REQUIREMENTS
Both the line containing "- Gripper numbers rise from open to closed" and the line containing "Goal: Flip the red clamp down" are to be reproduced exactly, along with every line between them, and nothing more.

MATERIAL
* * *

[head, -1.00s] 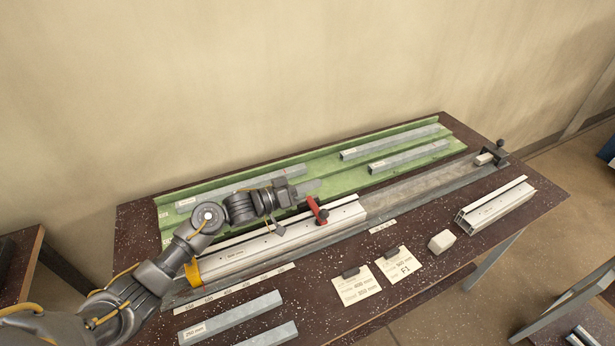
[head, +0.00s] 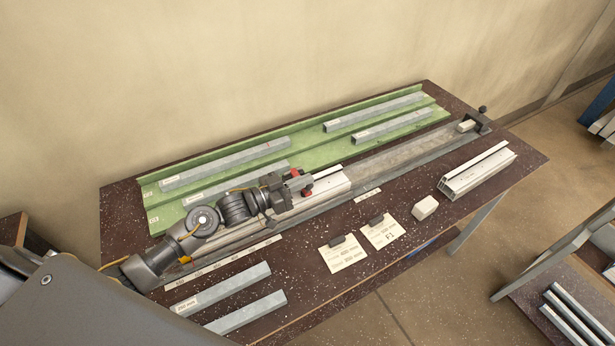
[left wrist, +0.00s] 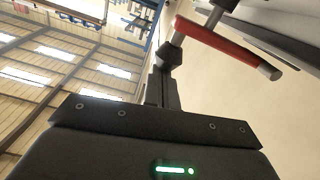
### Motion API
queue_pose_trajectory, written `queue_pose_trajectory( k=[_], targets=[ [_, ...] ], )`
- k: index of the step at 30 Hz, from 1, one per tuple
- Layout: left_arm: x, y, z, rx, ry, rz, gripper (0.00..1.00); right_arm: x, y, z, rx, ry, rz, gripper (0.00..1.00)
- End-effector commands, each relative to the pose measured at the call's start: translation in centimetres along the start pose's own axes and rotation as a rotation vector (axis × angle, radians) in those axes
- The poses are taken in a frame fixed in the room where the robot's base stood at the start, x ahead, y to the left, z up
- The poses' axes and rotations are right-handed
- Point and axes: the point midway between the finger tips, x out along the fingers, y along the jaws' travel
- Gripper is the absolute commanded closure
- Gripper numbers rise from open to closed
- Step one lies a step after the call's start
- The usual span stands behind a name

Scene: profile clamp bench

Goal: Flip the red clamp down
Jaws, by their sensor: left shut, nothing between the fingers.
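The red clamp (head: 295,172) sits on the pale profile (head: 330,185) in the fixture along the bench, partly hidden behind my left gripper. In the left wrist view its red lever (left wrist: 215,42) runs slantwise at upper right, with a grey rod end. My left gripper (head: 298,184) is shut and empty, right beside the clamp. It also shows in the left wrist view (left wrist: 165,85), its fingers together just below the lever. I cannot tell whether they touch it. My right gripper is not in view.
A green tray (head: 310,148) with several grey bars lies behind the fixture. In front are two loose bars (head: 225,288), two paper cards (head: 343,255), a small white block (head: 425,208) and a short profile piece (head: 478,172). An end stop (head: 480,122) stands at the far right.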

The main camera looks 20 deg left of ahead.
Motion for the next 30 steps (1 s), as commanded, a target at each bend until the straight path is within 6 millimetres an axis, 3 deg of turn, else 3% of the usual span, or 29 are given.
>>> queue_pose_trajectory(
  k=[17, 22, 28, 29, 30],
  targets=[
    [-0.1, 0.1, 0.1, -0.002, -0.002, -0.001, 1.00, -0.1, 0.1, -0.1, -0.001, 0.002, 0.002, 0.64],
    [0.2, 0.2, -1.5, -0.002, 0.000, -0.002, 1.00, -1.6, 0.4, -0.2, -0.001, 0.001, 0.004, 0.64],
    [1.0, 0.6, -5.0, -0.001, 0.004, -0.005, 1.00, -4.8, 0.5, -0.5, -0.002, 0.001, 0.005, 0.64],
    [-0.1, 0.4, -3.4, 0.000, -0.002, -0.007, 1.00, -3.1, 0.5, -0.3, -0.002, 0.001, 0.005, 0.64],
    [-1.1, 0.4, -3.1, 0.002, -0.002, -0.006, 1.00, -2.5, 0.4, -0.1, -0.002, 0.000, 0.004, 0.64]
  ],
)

* * *

THE OUTPUT
- Gripper numbers rise from open to closed
- Step one lies a step after the call's start
- The usual span stands behind a name

Scene: profile clamp bench

Goal: Flip the red clamp down

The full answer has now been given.